Let me take the last one first. Some Republicans have been critical of John for even giving the Democrats a one in three chance. After all the Democrats did send out a fundraising letter trying to take advantage of “even the Republican Speaker gives us reasonable odds of taking back the House.”
I think John is concerned that most of the political attention and Republican fundraising effort to date has been towards winning the Presidency and the Senate. A lot of Republican supporters just assume that Republicans will maintain control of the House. Evidence of this overconfidence is that even though there are 242 Republicans and only 190 Democrats in the House, the Democratic Congressional Campaign Committee (DCCC) so far has outraised the National Republican Congressional Committee (NRCC) $19.6 million to $18.1 million. The good news is that the Democrats (being Democrats) have spent more of their campaign money than Republicans, and therefore Republicans actually have more cash on hand.

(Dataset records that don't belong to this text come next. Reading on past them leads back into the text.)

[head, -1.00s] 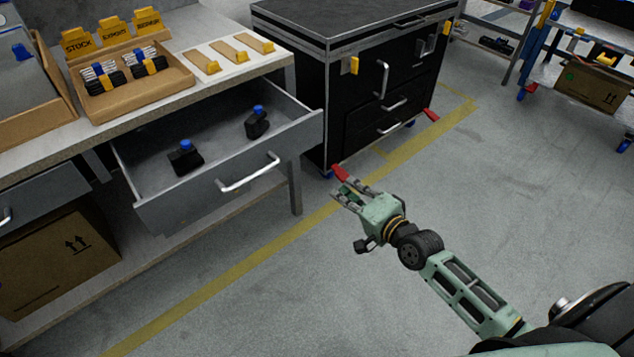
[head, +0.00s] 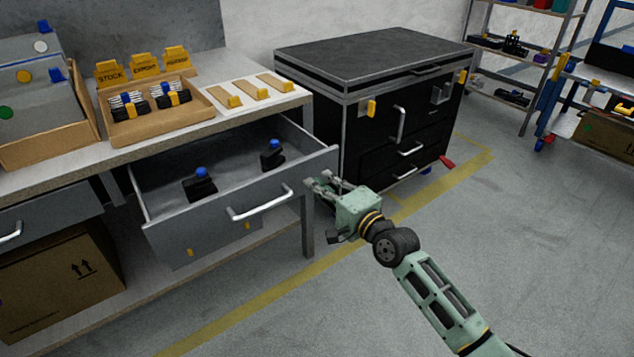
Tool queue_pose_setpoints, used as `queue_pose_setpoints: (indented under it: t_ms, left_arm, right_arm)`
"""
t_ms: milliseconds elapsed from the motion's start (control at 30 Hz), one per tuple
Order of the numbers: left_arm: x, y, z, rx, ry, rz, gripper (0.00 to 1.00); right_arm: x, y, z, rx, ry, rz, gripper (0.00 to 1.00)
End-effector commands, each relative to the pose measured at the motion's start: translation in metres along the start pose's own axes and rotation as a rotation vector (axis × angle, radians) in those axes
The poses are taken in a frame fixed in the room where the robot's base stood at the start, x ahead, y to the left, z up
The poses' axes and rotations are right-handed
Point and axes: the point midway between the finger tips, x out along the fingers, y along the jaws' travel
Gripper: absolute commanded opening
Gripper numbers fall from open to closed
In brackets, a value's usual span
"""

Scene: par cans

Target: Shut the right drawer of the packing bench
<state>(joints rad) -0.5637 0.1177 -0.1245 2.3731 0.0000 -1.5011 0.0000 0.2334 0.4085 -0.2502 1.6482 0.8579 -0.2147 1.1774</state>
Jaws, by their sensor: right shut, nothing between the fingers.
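The right drawer (head: 185,242) of the packing bench (head: 45,173) is pulled out. Its bright bar handle (head: 262,206) is on the front, and two black items with blue tops (head: 200,187) (head: 273,157) lie inside. My right gripper (head: 318,184) is at the right end of the drawer front, level with its upper part. Its fingers point left toward the front and are shut with nothing between them. I cannot tell whether they touch the drawer. My left gripper is not in view.
A black tool cabinet (head: 372,50) stands right of the bench. On the bench top are a cardboard tray (head: 150,132) and a white board with yellow clips (head: 294,98). A cardboard box (head: 60,285) sits below. The floor in front is clear.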

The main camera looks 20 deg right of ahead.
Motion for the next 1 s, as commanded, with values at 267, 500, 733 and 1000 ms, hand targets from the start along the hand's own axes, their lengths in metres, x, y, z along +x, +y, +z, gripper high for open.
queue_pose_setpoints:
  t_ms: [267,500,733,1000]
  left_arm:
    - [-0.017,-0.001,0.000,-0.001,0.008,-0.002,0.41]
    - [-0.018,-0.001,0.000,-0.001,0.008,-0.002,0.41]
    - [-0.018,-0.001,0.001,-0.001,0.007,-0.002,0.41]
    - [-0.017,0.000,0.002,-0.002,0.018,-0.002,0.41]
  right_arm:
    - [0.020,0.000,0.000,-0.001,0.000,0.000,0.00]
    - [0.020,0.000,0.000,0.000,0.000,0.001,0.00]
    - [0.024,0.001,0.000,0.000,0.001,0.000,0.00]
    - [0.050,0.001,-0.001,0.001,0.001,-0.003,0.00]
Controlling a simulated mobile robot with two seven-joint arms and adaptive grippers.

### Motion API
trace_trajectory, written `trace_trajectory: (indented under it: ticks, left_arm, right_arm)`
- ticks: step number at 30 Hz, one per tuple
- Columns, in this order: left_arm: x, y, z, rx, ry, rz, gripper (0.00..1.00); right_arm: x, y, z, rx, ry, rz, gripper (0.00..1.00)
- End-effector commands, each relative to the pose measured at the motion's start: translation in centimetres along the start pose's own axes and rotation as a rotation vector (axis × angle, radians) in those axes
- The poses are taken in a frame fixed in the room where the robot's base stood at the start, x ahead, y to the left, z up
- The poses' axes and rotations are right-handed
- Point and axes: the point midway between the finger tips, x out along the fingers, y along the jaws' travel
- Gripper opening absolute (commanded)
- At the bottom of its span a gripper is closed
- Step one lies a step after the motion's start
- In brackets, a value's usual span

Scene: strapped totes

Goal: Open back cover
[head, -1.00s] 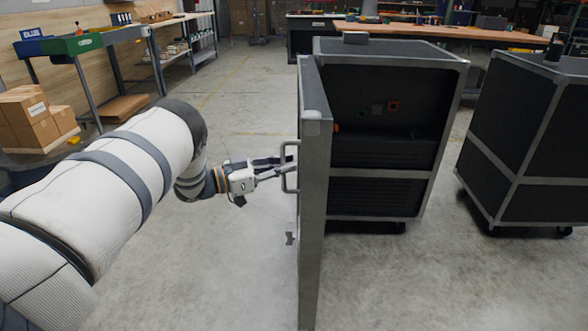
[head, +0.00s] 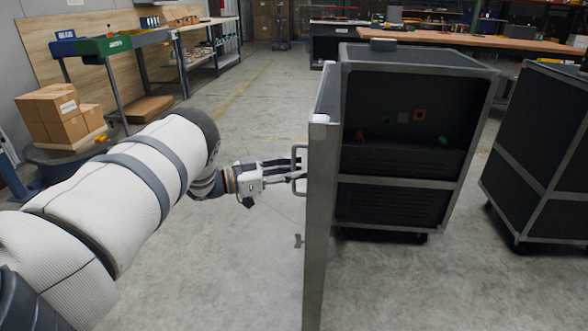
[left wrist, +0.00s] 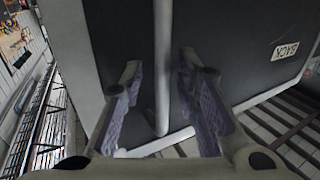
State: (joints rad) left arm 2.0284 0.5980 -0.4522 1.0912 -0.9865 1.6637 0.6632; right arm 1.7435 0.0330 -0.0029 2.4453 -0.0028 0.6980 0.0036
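The back cover (head: 320,200) is a dark panel with a grey metal frame. It stands swung out from the dark cabinet (head: 400,200), nearly edge-on in the head view, and the cabinet's inside shows. A grey bar handle (head: 299,155) sticks out of the cover's left side. My left gripper (head: 300,172) reaches it from the left. In the left wrist view, the handle bar (left wrist: 162,70) runs between the two open fingers (left wrist: 162,95), with gaps visible on both sides. The cover's dark face there bears a BACK label (left wrist: 286,50). My right gripper is out of view.
A second dark cabinet on casters (head: 545,150) stands to the right. Cardboard boxes (head: 60,115) and a workbench with bins (head: 100,45) are at the left. A long wooden-topped bench (head: 450,33) is at the back. The floor around the cover is mostly clear.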

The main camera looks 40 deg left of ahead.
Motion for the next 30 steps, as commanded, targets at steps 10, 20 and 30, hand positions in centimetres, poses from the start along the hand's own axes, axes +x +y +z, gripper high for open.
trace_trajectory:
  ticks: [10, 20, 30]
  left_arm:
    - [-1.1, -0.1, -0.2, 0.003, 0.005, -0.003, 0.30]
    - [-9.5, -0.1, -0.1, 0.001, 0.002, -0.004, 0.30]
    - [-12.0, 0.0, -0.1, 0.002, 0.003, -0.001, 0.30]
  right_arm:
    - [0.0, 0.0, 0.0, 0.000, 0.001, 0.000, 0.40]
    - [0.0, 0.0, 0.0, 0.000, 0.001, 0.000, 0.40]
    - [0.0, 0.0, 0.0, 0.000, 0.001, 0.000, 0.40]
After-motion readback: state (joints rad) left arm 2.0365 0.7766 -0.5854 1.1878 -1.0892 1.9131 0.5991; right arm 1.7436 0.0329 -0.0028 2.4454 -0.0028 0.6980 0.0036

Okay, so Pelosi II, what would it look like? The best way of predicting what a person or group of people will do in the future, is to examine what they’ve done in the past. And when Nancy Pelosi ran the House, we got bigger government, huge increases in spending, crippling debt, and growth-stifling over-regulation.
Specifically, we got an $868 billion so-called Stimulus Package that grew government exponentially, but not jobs in the private sector. We got a trillion dollar Obamacare which Pelosi inanely said needed to be passed so we could find out what was in the bill, and which the U.S. Supreme Court may well strike down as an unconstitutional power-grab. We got Dodd-Frank gargantuan overregulation of the banking and financial services industry which has resulted in businesses having great difficulty in borrowing money and expanding to create jobs. And we got Cap and Trade passed in the House, which would have given an already EPA-on-steroids even more power to stifle energy production and economic growth. (Fortunately, even Harry Reid’s Senate refused to pass it.)
Is there any chance that Nancy Pelosi has seen the error of her far-left ways and would govern more responsibly if given another chance? In my opinion, not a chance. First of all, it’s traditional in Congress that when you’re the Speaker and your party is rejected at the polls (and the Democrats took a shellacking in 2010) you graciously step aside and let a new person lead the troops. Not Nancy Pelosi. To virtually everyone’s surprise, she tenaciously held on to power and continues to rule Democrats in the House with an iron fist. Dissention in her ranks is punished immediately, and mercilessly. Her rhetoric is consistently hard-left, and class warfare is the order of the day.
Make no mistake, a Pelosi II would look a whole lot like a Pelosi I. And therefore it must be avoided at all cost. The best way to ensure that we don’t have a Speaker Pelosi future is for Republicans to clearly articulate a positive vision for our nation’s future, and fairly and accurately remind folks what Pelosi did in the past, and by implication, what she’d do in the future. And be sure to emphasize what a truly nightmare scenario it would be, if once again we had Nancy Pelosi controlling the House, Harry Reid the Senate, and Barack Obama the Executive Branch of government (and appointing Supreme Court Judges for four more years.)
Let’s make sure that doesn’t happen.